Well, I'm also sorry I don't understand it, since I thought I was learning something from it. But I'm not going to give up that easily. Let's focus in very narrowly on this bit. You say above that it's not about what style is preferred. In the OP, you say this:
Why is this so important in a horror game? Is the implication that it's more important in a horror game than some other kind of game? If so, is it really so difficult to understand that it might not be important (to manage) at all in a location-based, exploration-focused game?
Okay, so it's also important in "action-adventure stories." What about games in which "rising tension" is not a priority, or more specifically, what about games in which the players, rather than the DM, are expected to manage tension through their own decisions about how to explore and interact with the environment the DM has created?
Says who? The DM? What if the DM just creates the location and populates it, and lets the players decide what they do? What if they decide to go right to level 2, get their butts kicked, and retreat to the easier stuff on level 1? Now encounter difficulty has started high and then subsided because the players chose an easier path. The DM can't manage encounter difficulty -- that's the players' job in this style of game.
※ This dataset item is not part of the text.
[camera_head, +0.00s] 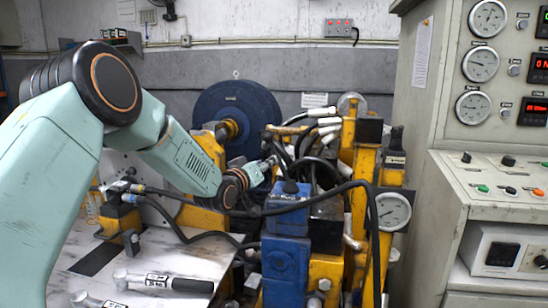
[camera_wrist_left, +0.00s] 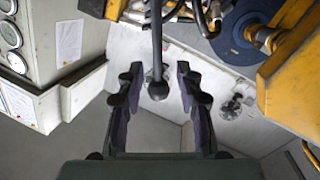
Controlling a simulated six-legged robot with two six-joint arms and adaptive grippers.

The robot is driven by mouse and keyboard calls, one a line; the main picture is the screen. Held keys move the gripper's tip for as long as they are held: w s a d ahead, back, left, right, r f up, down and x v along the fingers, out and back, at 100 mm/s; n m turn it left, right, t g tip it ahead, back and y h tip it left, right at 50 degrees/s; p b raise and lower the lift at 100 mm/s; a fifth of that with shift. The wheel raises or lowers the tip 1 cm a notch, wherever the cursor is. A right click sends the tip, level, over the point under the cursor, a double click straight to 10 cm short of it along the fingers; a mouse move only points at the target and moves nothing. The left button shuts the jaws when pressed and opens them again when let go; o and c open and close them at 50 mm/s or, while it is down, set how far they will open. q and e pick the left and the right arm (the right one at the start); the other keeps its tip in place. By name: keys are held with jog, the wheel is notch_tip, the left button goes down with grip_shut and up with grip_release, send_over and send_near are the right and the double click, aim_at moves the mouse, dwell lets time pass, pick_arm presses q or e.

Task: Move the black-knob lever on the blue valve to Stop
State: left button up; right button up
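The blue valve (camera_head: 286,262) stands at the lower middle of the head view, with hoses around it. In the left wrist view, the lever is a dark rod coming down from the top edge to a round black knob (camera_wrist_left: 158,90). My left gripper (camera_wrist_left: 160,74) is open, with one finger on each side of the knob and visible gaps to both. In the head view, my left gripper (camera_head: 262,168) is small and partly lost among hoses above the valve. The lever and its Stop marking cannot be made out there. My right gripper is in neither view.
A yellow frame (camera_head: 358,165) with black hoses and a pressure gauge (camera_head: 393,210) stands right of the valve. A control cabinet (camera_head: 490,190) fills the right side. A metal table (camera_head: 165,262) with hammer-like tools (camera_head: 165,282) lies at lower left. A blue disc (camera_head: 236,115) stands behind.

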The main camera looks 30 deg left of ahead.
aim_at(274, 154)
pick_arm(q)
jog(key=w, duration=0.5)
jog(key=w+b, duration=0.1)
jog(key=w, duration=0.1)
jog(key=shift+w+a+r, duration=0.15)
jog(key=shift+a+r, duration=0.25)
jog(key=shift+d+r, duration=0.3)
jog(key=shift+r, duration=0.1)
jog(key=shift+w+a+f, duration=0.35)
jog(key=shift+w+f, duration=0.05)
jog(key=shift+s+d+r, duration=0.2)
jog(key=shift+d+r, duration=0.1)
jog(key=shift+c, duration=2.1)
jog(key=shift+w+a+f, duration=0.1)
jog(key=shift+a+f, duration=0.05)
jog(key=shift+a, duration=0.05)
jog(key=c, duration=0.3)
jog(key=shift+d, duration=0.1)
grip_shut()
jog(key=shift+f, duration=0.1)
If this really applies equally regardless of style of play, how do you reconcile that? How do you use this specific technique in a location-based, exploration-focused game? Do you use some kind of AngryDM techniques where you create keyed gates, like a video game, and simply don't allow the players to go right to level 2 until you want them to? If so, you're not supporting the location-based, exploration-focused style of play. If you're not using techniques like that and the players can go where they want and do what they want, how do you make sure encounter level difficulty is increasing? How do you use the pacing technique?
Edited for typo.
Yeah, I don't think a rest really in itself* affects the rhythm of the game, at least not in a sense that would warrant your analogy to scenes in movies. It's more like watching the action hero reload his gun.Yeah, they go by quickly. A long rest can and usually does take about 5 seconds of real game time. That is not what we are talking about here.
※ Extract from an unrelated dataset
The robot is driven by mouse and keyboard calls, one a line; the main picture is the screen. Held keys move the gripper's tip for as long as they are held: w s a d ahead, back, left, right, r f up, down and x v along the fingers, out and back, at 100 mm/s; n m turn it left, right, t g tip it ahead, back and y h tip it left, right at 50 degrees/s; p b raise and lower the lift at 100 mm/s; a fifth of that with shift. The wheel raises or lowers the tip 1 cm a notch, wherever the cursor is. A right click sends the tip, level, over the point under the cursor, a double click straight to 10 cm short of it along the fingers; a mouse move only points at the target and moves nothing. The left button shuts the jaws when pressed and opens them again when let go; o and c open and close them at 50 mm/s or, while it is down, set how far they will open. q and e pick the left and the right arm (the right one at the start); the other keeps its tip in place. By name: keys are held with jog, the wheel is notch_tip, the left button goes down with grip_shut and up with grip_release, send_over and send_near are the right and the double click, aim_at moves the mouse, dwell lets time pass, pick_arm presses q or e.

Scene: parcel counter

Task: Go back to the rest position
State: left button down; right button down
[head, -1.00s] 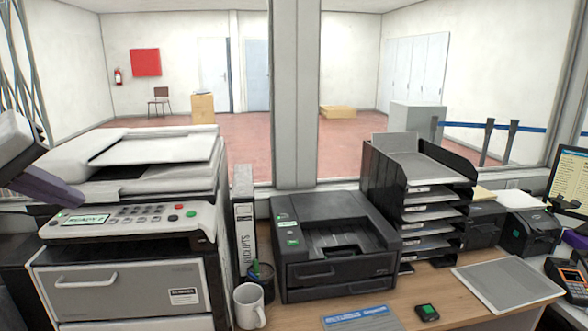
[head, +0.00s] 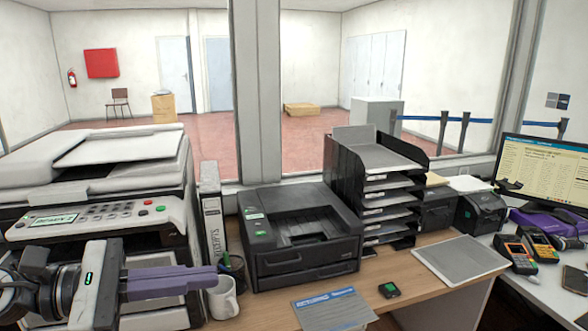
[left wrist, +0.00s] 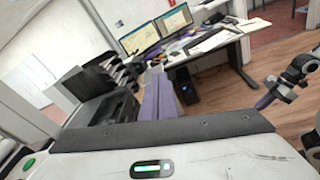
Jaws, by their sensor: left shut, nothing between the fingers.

You really don't think that restoring all character's power resets the tension in the game? If that is your position then I don't have anything more I can say.
And while sometimes there is exposition or comic relief in those scenes, they are much more about pacing than anything else. They are carefully managed in the editing room.
Yeah, I don't think a rest really in itself* affects the rhythm of the game, at least not in a sense that would warrant your analogy to scenes in movies. It's more like watching the action hero reload his gun.
Completely agree. The best part of RPGs is freedom to explore - the power of TRPGs is the boundless flexibility of the GM. AP's make RPGs slightly better than computer games, choice wise. But when the system is complex, like pathfinder, you cant improvise easily, so I see why they sell.I find things like encounters-per-day and XP budgets and CR to be, at best, useful guidelines and usually not even that. I prefer a game that is organic and improvisational in nature, in which exploration and interaction drive the pace and the story is an emergent quality. I am not saying this is the right way to play, but it is what happens at my table. I have developed it even for cons, where I run an open world, ongoing game over the course of 4 or 6 slots. I have never wanted for bottoms to warm seats. I think the need for structure is overstated by many. I mostly blame Paizo. They did not invent the structured campaign but they perfected it and the explosion of "adventure paths" steals what I think is the best quality of tabletop RPGs: the crazypants uncertainty about what can happen next.
Completely agree. The best part of RPGs is freedom to explore - the power of TRPGs is the boundless flexibility of the GM. AP's make RPGs slightly better than computer games, choice wise. But when the system is complex, like pathfinder, you cant improvise easily, so I see why they sell.
Off topic I know, but: I really like Paizo as a company, and Golarion as a world. I like the care they put into their APs and the way they treat their customers. I love them for keeping the spirit of D&D alive during the Dark times. But, i swear, I will never run PF again now that 5E is out. It is exactly what I was hoping for in a new edition of D&D.
Fair question. I'd treat this much like the optional Rest Variants on page 267 of the DMG. There they have options like "long rest" is 7 days, so they are already divorcing sleeping from the mechanical recovery of a long rest.
Rest Variant for 5e patterned on 13th Age
The DM should count particularly tough encounters as 2 or more. A rule of thumb is that a Hard encounter or one with other disadvantages for the party should be 2, and Deadly encounters or a Hard encounter with overwhelming disadvantage should count as 3, but this will vary by table.
- Every 3 encounters the characters gain the advantage of a short rest. The counter resets after every long rest, so it takes 3 more to have another short rest.
- Every 8 encounters the character gain the advantage of a long rest.
Note: This doesn't count the "rest sooner but take a campaign setback" aspect of 13th Age because mechanical campaign setbacks are not a part of the 5e language. But it means exactly as it sounds if you want to use that as well.
This would have 8 Medium encounters being: long rest, 1, 2, 3, short rest, 4, 5, 6, short rest, 7, 8, long rest.
With Hard encounters occasionally it brings it down to the 6 or 7 that are also part of the common expectations from the DMG.